Exercise aim. Read the material below. Count the lines containing "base" and give that count alone.

::: Data to process

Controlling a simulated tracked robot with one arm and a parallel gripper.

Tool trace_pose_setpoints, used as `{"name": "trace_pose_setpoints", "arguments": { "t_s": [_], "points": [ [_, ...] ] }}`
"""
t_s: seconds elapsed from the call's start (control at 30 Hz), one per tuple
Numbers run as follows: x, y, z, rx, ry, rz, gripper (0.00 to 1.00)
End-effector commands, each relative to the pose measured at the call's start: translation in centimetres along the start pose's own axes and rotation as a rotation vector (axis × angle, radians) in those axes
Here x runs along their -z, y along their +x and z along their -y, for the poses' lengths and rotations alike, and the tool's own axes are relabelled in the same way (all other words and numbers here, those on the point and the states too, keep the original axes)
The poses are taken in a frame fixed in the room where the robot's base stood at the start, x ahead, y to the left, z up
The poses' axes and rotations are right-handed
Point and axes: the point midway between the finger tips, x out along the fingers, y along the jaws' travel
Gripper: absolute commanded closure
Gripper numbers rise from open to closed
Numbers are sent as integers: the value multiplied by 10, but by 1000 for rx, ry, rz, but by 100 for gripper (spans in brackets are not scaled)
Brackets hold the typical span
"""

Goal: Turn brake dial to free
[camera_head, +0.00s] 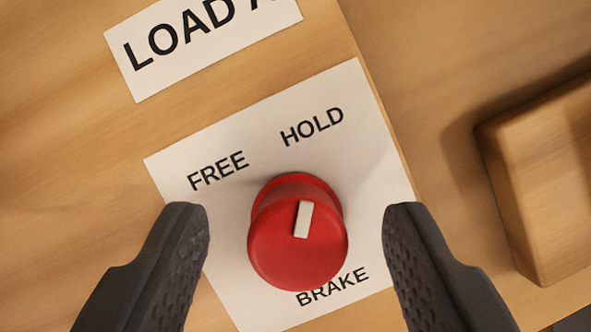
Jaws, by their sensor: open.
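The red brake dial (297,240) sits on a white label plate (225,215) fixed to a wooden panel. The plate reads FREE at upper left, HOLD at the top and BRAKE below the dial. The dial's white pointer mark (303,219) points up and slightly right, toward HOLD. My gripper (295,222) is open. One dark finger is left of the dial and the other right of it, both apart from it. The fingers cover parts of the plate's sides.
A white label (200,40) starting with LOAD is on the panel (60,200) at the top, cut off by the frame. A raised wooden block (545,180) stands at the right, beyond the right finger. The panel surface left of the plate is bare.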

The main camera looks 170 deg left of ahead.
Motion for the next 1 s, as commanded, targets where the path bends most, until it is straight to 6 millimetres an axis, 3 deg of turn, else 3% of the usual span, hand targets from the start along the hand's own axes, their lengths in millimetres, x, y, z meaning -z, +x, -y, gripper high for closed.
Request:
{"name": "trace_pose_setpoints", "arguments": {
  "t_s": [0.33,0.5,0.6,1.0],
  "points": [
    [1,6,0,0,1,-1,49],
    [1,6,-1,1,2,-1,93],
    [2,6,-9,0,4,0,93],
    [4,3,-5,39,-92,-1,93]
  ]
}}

::::::
::: Data to process

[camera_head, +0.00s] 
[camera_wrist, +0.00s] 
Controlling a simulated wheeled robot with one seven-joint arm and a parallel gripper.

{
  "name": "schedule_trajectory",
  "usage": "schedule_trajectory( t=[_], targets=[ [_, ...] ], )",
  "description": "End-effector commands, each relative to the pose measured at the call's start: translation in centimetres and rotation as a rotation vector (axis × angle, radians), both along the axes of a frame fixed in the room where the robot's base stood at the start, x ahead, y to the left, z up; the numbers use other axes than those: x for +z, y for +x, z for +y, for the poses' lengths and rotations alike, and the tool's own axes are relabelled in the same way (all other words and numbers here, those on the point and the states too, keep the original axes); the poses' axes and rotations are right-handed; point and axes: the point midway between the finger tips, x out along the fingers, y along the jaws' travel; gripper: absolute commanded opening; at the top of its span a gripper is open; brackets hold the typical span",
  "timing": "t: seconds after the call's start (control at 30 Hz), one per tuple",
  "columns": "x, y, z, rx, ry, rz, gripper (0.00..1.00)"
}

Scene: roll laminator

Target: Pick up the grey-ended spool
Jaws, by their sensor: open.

::::::

Exercise response. 2